Poo pointed out that a line can be drawn between Mulvaney’s easy dismissal of child care work and the creation of the then-radical National Labor Relations Act in 1935, which Southern members of Congress refused to sign on to unless farmworkers and domestic workers were excluded from coverage. “This is part of a legacy of misogyny and racism and, to this day, we are still fighting for them to be included. Care work is one of the most quickly growing sectors, and yet we continue to live in this alternative universe where this work isn’t valued,” Poo says.

To be fair, I know many well-meaning, pro-immigrant, pro-women families who feel that they can’t afford to pay their nannies on the books. (Mulvaney’s personal wealth, along with his overall belief system, suggests he does not fall into this camp.) Through reporting and personal encounters, I’ve also met many nannies who, for reasons of a lack of documentation or personal finances, prefer it that way. These are understandable positions to take, considering the high financial burden child care places on families and the low compensation many who do this work must budget their lives around. Still, it’s not a long-term solution.

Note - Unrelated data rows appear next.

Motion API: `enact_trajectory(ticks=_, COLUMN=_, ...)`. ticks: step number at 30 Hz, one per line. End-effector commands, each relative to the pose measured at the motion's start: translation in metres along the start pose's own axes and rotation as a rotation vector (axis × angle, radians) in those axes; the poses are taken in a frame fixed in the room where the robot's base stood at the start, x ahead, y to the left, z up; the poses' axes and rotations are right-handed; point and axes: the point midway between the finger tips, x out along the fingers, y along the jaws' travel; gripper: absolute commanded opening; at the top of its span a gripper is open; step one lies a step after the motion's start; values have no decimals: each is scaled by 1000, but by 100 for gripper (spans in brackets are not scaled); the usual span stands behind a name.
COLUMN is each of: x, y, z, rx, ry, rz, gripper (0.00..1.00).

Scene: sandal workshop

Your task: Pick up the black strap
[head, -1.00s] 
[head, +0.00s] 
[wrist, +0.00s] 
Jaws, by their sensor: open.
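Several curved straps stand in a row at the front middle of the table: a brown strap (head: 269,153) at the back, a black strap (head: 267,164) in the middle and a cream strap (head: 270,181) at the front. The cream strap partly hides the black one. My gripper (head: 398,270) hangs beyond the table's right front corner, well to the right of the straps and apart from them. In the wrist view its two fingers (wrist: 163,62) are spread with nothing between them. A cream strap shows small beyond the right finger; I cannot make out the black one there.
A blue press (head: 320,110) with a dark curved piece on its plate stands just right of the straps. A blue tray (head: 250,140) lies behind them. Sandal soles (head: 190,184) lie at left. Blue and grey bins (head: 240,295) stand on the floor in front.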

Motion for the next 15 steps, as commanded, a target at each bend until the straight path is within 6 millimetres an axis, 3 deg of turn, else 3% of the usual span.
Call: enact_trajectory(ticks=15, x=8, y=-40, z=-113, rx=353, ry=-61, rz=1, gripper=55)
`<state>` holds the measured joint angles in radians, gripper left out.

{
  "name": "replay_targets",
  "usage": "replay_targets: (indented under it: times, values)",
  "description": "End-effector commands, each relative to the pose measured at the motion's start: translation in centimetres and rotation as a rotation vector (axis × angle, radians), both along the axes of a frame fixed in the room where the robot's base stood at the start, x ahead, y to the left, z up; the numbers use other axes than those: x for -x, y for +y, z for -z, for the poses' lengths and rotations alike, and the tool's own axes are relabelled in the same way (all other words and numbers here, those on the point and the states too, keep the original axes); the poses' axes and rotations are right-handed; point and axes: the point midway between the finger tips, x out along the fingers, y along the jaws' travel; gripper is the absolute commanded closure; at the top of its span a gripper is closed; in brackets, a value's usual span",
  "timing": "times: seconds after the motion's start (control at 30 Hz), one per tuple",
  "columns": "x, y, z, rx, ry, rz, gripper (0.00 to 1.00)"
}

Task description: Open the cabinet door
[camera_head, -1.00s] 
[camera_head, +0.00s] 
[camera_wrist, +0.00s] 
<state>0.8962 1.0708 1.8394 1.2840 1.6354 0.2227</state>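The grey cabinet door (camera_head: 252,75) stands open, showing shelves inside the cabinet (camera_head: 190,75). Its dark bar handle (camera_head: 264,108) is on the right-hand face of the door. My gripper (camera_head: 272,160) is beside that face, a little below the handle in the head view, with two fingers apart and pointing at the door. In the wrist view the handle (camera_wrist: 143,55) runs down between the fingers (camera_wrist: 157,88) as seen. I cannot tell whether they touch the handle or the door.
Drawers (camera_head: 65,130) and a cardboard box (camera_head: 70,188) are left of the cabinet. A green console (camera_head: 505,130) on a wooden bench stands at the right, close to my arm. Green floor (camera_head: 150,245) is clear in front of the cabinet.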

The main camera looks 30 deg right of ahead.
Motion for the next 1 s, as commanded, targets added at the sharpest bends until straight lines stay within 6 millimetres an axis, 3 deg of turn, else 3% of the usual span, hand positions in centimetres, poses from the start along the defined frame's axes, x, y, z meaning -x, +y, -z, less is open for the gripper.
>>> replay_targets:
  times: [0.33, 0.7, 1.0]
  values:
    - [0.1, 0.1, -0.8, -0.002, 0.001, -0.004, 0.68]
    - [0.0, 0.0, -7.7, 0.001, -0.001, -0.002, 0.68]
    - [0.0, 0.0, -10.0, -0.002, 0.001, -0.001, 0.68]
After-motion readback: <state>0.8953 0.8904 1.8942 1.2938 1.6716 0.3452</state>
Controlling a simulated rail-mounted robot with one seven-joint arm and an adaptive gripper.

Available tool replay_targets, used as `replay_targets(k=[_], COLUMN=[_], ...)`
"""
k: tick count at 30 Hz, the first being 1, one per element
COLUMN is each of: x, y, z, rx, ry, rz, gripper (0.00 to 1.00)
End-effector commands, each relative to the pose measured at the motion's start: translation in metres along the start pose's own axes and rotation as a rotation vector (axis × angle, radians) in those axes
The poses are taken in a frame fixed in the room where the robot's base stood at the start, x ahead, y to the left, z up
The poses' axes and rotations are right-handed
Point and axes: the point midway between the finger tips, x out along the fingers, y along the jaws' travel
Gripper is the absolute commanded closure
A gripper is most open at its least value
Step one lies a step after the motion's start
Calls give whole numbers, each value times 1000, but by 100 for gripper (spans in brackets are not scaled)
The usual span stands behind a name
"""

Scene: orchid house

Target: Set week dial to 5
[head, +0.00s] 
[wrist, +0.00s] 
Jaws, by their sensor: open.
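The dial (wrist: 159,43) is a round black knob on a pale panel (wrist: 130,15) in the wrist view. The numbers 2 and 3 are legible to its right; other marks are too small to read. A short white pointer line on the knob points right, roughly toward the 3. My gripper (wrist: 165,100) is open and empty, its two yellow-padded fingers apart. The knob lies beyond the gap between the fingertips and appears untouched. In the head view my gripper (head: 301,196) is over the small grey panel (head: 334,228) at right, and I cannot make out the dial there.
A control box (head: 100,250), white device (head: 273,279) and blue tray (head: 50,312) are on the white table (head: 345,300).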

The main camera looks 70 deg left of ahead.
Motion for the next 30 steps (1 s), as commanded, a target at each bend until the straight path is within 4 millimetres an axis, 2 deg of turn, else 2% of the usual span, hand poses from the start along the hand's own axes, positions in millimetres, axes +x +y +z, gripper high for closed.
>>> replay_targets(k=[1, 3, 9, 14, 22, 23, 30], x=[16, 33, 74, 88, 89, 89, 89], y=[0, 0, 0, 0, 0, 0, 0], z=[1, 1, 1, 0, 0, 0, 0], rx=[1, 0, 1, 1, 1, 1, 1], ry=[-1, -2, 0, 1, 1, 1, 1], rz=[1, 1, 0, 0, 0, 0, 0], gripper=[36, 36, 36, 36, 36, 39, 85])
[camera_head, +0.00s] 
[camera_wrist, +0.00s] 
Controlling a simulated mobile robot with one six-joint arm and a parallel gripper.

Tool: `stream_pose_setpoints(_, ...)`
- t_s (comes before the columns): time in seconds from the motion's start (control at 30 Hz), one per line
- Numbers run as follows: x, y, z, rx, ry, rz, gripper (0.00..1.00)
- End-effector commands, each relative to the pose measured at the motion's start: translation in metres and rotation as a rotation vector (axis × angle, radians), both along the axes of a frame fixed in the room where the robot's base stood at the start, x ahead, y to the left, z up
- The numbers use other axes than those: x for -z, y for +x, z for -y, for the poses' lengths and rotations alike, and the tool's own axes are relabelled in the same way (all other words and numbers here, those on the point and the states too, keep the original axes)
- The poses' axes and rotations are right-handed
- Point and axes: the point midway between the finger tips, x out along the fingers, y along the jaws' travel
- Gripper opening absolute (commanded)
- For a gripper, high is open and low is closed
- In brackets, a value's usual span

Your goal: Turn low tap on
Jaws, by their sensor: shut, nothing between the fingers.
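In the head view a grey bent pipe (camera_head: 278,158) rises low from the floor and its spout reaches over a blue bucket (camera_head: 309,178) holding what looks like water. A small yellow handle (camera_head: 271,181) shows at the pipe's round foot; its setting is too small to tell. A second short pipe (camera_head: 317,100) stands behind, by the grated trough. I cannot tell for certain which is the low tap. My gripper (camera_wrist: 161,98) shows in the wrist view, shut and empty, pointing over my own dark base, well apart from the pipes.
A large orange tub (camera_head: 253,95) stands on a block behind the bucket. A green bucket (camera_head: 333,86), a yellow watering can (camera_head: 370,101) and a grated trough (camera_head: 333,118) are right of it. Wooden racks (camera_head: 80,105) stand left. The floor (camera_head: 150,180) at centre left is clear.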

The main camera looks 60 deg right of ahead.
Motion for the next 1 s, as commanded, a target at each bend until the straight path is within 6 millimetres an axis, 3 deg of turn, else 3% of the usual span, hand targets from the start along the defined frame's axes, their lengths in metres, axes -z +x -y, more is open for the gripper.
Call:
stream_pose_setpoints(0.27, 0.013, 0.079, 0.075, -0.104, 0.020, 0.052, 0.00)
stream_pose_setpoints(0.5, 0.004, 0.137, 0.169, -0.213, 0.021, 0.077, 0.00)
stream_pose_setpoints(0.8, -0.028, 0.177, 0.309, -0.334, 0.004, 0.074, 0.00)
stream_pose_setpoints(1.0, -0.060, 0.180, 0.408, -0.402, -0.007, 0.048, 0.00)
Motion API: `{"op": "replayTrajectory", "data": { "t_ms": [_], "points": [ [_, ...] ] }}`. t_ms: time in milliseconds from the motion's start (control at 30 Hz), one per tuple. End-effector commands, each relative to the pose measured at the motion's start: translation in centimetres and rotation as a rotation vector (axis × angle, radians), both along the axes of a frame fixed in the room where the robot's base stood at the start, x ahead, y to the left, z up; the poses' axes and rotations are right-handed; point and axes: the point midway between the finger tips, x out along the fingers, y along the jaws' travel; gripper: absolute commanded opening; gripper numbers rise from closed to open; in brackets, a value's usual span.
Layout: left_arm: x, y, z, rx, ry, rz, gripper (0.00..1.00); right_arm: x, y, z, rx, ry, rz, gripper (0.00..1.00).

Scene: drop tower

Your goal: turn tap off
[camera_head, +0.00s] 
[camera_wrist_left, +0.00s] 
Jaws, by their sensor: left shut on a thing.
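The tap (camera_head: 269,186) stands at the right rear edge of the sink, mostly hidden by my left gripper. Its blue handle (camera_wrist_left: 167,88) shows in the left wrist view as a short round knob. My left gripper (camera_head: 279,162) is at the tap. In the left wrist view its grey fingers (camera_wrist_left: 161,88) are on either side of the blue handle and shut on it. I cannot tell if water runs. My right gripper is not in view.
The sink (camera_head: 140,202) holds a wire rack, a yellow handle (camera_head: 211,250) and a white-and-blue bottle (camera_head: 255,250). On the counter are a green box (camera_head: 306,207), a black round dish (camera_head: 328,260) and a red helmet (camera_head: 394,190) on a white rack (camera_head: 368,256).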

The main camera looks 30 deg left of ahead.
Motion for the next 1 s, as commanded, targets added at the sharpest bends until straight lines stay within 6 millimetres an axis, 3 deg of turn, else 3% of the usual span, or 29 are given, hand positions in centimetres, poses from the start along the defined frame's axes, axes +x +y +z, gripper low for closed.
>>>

What would work is making sure everyone has access to affordable and high-quality child care. We need legislation to make this happen, but before that can happen we need those in charge to view care work as legitimate labor. Mulvaney’s actions and words make it clear that he—the man Trump wants to put in charge of developing and implementing his budget and advancing or impeding federal regulations—does not. This should be grounds for Congress to vote against his nomination. Sadly, it probably won’t.